Alix Goolden Performance Hall
February 22, 2014
It was one of those filthy late winter evenings when blasts of icy rain make it almost unthinkable to head outside, but, for the slightly smaller than usual audience who had braved the elements, the reward was as dreamily exquisite as an invitation from Oberon, delivered by Puck himself to enter a world of tender and brilliant magic.
It would be hard to imagine two musicians better suited to convey the double aspect of the keyboard performer/composer who, in his own estimation "thought too much", and undoubtedly embodied too much feeling according to the naysayers of his day. As towns and cities all over Germany celebrate the 300th anniversary of the fiery intellectual who was the second son of J.S.Bach, considered "the only Bach" at the end of his life, only to disappear from view until rediscovered in the second half of the twentieth century, we were lucky indeed in Victoria to be treated to such an evocation of of C.P. Emanuel Bach's early mastery and promise of things to come by two of his countrymen who met in Germany on a bicycle trip over 30 years ago, deeply influencing each other musically, and performing together at least once very couple of years ever since. On this occasion with the Seattle-based string ensemble, Nouvelle Simphonie, about whom, more later.

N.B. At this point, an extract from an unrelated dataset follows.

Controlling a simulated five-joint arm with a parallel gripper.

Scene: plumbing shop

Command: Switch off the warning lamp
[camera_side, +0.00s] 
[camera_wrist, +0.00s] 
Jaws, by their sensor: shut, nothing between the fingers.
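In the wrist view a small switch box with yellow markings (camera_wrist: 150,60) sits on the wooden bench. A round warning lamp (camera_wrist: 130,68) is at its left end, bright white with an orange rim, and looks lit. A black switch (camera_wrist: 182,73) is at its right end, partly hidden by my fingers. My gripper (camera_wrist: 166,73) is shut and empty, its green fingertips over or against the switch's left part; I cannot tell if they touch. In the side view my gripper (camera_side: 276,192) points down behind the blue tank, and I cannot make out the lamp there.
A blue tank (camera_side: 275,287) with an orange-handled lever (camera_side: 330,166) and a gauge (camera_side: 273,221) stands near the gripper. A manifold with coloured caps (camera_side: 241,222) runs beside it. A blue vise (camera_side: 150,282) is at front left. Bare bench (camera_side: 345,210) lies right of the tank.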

This is not the first time I have attended a concert in which the programme was shared between works by both JS and CPE Bach, nor the first time I have found myself enjoying the work of the son just as much, if not occasionally more, than the father. It is the first time though that I have had an inkling of why that should be. Emanuel Bach shared the prodigious keyboard talent of his father - he could sight read any of his keyboard works by the time he was ten. But where his father's analytical brilliance lay in his ability to exploit the infinite structural possibilities of tone and scale in his well-tempered instruments and the mathematical delights of contrapuntal harmony, Emanuel, also a brilliant improviser, was equally drawn to music's power to express with intricate detail and great subtlety a depth of feeling that had suffered an eclipse since dawn of the era of mind enlightened by reason. Like Goethe and many other writers, artists and composers, he was to usher in a reasserted value for sensitivity, emfindsamkeit. The two concerti on Saturday night's programme were composed early in his career, in the years of the births of his first two children, leading me to suspect that the tender joy expressed in them has something to do with he himself becoming a father: Johann Adam, named to honour his grandfather, and Anna Carolina Philippa to honour her grandmother and CP himself.

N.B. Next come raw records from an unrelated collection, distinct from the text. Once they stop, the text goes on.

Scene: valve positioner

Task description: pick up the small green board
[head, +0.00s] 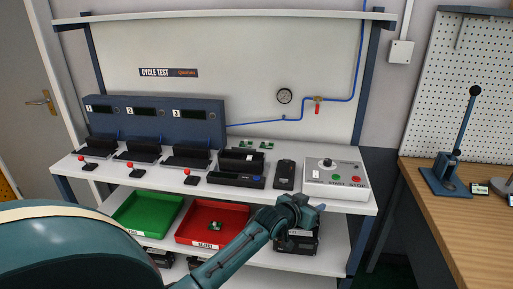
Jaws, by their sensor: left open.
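Two small green boards lie side by side at the back of the white bench top, behind the black fixture: a left one (246,144) and a right one (267,145). Another small green board (215,226) lies in the red tray (183,236) on the lower shelf. My left gripper (318,208) is at the bench's front edge, in front of the grey control box, well apart from the boards on the bench. It is open, and I see nothing in it. My right gripper does not show.
The black fixture (237,168) and a dark handheld device (285,174) stand between my gripper and the back boards. The control box (336,178) is at the right. A green tray (148,214) and black bins are below. Three test stations line the left.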

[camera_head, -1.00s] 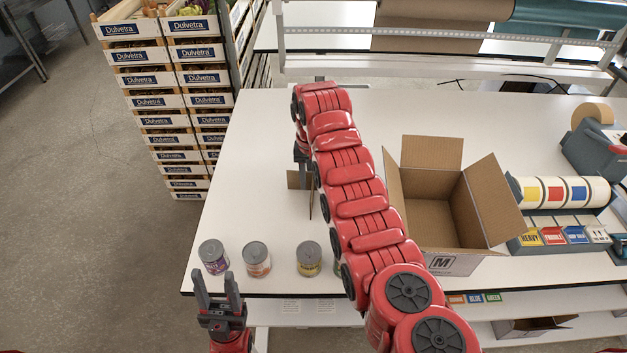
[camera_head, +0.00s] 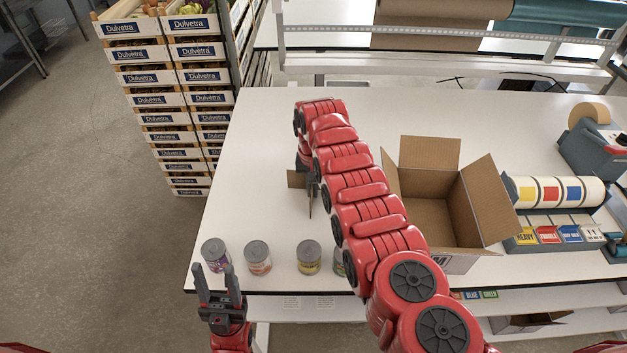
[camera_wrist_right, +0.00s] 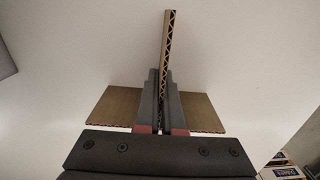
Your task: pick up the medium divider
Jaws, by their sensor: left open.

The concert opened with JS Bach's Suite in B-minor for flute and strings with harpsichord and cello continuo. From the stately and elegant ouverture through a collection of dance forms to the concluding badinerie, Schnoor's light and effortlessly agile touch and bubbling cadences formed a perfect backdrop to Cohan's swaying dance between the strings, his tone seamlessly married to the violins, the softness of his flute emerging in and out of a tapestry of sound in a kind of humorous hide-and-seek. A music so refined, it draws and draws, yet never swamps the senses.
The first of CPE's works, the Harpsichord Concerto in D Minor opened with a furious flurry from the strings before giving way to an exquisitely compelling florescence of sound in the silvery bell tones of the harpsichord, an instrument from Northern Germany with a much softer tone than the crisper, brighter ones favoured in the south, and perhaps more familiar to us. The enormous presence of Mr. Schnoor as he covered the entire instrument with his solo statement, creating a universe of sound, was immediately apparent. In the second movement, un poco andante, the angelic voice of the harpsichord like a promise answering the longing of the viola and violins with an almost unbearable sweetness. The third allegro movement concluding with a sense of joyful anticipation, the spotlight shifting between the harpsichord and the strings with the startling clarity of a pointillist painting.

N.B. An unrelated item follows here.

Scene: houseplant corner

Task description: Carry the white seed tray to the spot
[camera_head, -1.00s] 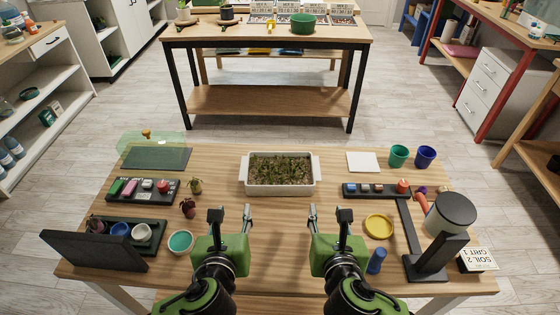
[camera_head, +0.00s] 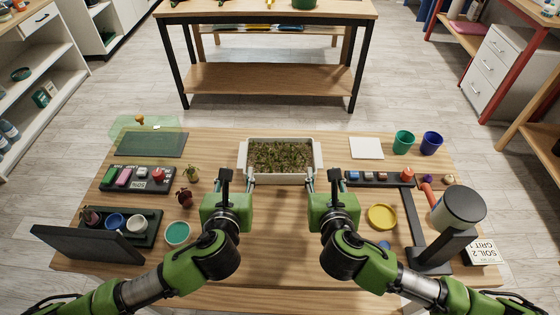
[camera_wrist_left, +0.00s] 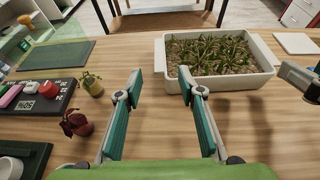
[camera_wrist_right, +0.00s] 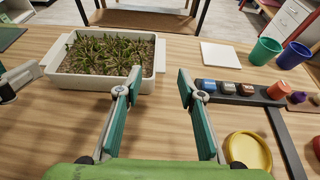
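The white seed tray (camera_head: 243,160), full of soil and small green seedlings, stands on the wooden table in the head view. It also shows in the left wrist view (camera_wrist_left: 238,83) and the right wrist view (camera_wrist_right: 100,82). My left gripper (camera_head: 238,180) is open and empty, just in front of the tray's near left corner. My right gripper (camera_head: 321,180) is open and empty, just in front of its near right corner. Neither visibly touches the tray. I cannot tell which marking is the spot; a white square (camera_head: 366,148) and a dark green mat (camera_head: 152,144) lie bare at the back.
Green (camera_head: 403,142) and blue (camera_head: 431,143) pots stand back right. A dark rack (camera_head: 380,180) of small items is right of the tray, with a yellow saucer (camera_head: 382,217) and a lamp-like stand (camera_head: 458,205). Small plants (camera_head: 185,198) and dark trays are left.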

After the intermission the musicians returned for the second of Emanuel Bach's works, the Concerto for Flute in D MInor. Here the robust quality of the strings in relation to the flute evoked an image of the stoutly protective bud enclosing, and opening to reveal the soft drape of rose or poppy petals. Visually, the tableau including the Puckish dancing of Cohan and the rapt attention as if every note were a longed for gift, of the violist, Steve Creswell only added to the sense of transport offered by the music. The third allegro offered a rhapsodic ode to the joy of flight in an upwelling of apparently unbreathed sound to an outpouring of applause from the audience.
The Brandenburg Concerto No. 5 brought the programme to a close, Cohan's flute flitting here and there like a light in the trees, spume above surges from the violins, while in his opening solo, Schnoor's heightening intensity of pure invention compelled every hair follicle of attention. In the Afetuoso section the violins cut arcs of beautifully mellow sound, while the flute filled cups of ambrosia before developing a more sonorous tone to match the richer, fuller strings. For the final allegro on a rich tapestry of tones and lively dancing, the flute was sometimes a presence, a nuance, a quality, a colour, hiding then emerging to a sublimely confident finish, utterly and quietly assured.
The audience was extremely appreciative, yet such was the virtuosity and technical brilliance of Hans Jürgen Schnoor and Jeffrey Cohan, combined with a spell-binding understatement, I couldn't be quite sure I hadn't dreamed it all.